→ Task input
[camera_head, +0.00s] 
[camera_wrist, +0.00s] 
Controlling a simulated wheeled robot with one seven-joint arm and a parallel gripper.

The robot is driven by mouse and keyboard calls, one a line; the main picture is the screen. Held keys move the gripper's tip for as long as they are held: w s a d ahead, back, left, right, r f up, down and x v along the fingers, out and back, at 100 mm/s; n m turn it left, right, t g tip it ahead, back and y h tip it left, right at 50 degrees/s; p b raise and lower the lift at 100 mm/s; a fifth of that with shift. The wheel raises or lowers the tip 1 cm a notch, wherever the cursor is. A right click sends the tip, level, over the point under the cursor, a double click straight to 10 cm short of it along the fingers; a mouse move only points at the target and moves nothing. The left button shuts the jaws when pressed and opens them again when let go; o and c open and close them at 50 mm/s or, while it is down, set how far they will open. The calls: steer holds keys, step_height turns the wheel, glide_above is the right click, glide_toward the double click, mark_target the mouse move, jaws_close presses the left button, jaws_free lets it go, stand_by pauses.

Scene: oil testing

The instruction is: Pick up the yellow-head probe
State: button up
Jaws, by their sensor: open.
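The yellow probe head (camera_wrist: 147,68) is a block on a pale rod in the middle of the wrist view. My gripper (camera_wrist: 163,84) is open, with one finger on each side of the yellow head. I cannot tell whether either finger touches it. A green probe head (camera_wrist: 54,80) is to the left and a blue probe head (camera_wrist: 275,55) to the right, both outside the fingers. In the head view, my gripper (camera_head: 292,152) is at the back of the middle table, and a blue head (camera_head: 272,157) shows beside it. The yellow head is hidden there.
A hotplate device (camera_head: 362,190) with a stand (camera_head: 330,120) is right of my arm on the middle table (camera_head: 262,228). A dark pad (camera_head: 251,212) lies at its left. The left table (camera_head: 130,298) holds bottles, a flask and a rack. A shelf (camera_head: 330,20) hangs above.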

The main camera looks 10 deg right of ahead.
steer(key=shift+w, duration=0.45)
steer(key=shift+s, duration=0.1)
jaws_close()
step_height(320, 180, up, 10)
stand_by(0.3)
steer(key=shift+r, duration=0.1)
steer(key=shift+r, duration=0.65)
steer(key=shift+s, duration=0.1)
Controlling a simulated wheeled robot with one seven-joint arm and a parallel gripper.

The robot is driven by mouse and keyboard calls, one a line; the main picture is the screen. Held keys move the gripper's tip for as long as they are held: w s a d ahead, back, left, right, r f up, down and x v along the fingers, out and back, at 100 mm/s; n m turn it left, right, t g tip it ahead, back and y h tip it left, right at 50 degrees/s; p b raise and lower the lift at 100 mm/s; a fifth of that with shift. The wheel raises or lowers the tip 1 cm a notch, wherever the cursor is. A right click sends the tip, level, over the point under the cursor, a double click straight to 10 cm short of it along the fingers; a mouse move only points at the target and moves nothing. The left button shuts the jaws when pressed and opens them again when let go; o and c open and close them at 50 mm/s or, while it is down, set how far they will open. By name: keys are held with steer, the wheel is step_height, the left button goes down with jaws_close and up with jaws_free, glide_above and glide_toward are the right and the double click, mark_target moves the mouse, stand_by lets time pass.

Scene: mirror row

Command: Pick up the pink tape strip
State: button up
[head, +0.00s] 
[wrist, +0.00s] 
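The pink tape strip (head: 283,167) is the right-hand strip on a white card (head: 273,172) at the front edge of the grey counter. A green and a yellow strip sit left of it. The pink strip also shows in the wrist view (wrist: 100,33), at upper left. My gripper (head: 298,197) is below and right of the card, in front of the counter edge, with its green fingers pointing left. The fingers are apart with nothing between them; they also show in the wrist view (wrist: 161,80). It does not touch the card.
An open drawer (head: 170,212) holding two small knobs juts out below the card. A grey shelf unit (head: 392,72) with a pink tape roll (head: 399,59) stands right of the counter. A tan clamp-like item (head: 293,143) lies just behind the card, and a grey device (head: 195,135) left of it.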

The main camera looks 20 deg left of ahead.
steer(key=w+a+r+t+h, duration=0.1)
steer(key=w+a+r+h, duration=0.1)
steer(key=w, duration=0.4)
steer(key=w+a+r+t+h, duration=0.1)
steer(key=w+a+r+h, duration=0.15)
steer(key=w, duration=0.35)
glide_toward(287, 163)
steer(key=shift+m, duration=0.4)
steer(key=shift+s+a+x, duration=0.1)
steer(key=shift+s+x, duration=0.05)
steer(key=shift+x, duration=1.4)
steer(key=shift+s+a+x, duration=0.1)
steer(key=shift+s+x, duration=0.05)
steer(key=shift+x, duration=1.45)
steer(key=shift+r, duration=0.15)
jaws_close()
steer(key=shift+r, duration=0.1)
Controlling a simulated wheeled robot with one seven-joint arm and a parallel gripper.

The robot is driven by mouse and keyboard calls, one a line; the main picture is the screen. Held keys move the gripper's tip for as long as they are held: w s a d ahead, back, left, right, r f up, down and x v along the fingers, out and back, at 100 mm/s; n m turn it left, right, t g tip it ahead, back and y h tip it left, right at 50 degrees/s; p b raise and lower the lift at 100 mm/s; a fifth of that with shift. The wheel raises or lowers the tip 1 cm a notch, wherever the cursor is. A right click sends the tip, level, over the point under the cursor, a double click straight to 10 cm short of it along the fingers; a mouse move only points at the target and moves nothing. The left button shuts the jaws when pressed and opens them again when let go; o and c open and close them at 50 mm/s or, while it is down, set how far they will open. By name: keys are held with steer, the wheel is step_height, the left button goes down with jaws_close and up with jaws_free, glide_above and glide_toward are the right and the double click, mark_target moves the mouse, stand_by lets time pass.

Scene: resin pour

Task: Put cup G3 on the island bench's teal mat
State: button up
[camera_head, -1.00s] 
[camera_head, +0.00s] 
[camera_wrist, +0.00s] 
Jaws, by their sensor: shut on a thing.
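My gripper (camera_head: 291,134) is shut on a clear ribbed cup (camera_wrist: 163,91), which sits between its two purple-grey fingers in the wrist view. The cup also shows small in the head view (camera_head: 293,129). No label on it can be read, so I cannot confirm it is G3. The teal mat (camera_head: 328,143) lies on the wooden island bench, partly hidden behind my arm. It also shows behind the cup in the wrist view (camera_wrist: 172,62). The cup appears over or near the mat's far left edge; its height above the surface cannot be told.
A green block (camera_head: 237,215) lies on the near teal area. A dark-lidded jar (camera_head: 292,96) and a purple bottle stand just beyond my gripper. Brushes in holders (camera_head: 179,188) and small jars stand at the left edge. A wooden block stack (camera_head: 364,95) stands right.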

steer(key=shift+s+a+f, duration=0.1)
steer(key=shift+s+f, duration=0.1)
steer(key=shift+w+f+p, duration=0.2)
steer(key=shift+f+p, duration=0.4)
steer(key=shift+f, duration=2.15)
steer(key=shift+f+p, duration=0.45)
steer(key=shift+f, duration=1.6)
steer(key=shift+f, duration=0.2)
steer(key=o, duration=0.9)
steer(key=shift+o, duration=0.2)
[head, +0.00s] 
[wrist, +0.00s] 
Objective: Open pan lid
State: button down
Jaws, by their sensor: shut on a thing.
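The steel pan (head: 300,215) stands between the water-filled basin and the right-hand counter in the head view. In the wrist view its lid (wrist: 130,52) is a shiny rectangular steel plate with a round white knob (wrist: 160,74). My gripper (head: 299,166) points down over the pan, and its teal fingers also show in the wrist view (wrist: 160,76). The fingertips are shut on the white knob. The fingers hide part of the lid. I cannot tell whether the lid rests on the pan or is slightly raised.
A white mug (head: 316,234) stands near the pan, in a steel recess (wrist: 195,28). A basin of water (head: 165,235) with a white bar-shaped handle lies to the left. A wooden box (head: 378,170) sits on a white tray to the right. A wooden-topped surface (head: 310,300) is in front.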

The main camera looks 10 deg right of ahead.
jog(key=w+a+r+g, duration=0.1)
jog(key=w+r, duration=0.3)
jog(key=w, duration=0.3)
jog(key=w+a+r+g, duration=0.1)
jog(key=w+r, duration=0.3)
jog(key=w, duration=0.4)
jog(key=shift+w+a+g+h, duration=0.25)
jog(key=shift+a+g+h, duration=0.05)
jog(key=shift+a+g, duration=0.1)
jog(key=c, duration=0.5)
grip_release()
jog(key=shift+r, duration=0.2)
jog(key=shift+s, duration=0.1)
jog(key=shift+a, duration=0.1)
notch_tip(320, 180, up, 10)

→ Task directions
Look for the word "Pick" and return every line where it occurs.

→ Solved problem
The instruction is: Pick up the yellow-head probe
Command: Pick up the pink tape strip

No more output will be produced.